[Set exercise] Transcribe the listing verbatim. Do not carry over any pictures.

# # # #

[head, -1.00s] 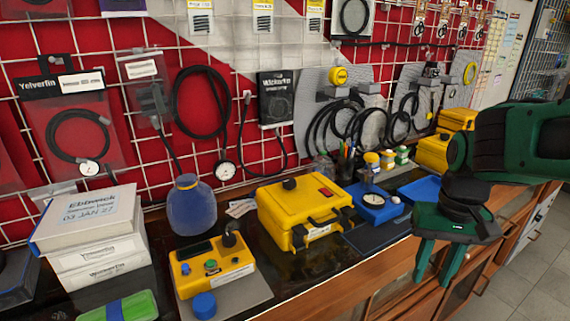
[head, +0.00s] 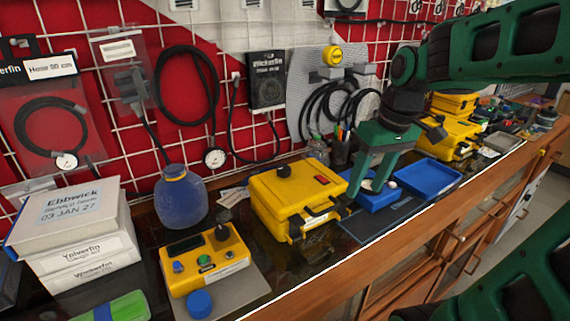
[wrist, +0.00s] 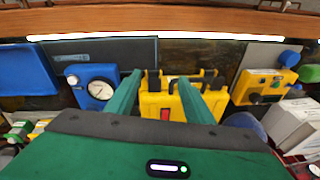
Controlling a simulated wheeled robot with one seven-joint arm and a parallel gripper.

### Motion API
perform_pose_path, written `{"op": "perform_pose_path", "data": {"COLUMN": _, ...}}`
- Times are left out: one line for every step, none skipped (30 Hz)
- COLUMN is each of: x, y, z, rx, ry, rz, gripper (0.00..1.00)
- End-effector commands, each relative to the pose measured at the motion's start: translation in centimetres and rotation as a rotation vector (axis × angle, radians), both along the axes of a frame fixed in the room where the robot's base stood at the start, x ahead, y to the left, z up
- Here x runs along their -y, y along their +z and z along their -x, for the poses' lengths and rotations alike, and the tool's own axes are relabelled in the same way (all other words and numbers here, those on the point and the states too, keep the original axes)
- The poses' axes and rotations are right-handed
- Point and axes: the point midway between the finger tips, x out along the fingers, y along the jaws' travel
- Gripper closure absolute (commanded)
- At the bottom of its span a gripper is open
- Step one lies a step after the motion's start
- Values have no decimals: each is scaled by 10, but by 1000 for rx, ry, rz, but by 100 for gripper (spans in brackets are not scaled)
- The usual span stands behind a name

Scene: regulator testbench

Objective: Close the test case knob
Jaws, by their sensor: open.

# # # #

[Exercise result]
[head, -1.00s] 
[head, +0.00s] 
[wrist, +0.00s] 
Controlling a simulated wheeled robot with one seven-joint arm and a parallel gripper.

### Motion API
perform_pose_path, written `{"op": "perform_pose_path", "data": {"COLUMN": _, ...}}`
- Times are left out: one line for every step, none skipped (30 Hz)
- COLUMN is each of: x, y, z, rx, ry, rz, gripper (0.00..1.00)
- End-effector commands, each relative to the pose measured at the motion's start: translation in centimetres and rotation as a rotation vector (axis × angle, radians), both along the axes of a frame fixed in the room where the robot's base stood at the start, x ahead, y to the left, z up
- Here x runs along their -y, y along their +z and z along their -x, for the poses' lengths and rotations alike, and the tool's own axes are relabelled in the same way (all other words and numbers here, those on the point and the states too, keep the original axes)
- The poses' axes and rotations are right-handed
- Point and axes: the point midway between the finger tips, x out along the fingers, y along the jaws' travel
- Gripper closure absolute (commanded)
- At the bottom of its span a gripper is open
- Step one lies a step after the motion's start
- Values have no decimals: each is scaled by 10, but by 1000 for rx, ry, rz, but by 100 for gripper (spans in brackets are not scaled)
- The usual span stands behind a name

Scene: regulator testbench

Objective: Close the test case knob
Jaws, by their sensor: open.

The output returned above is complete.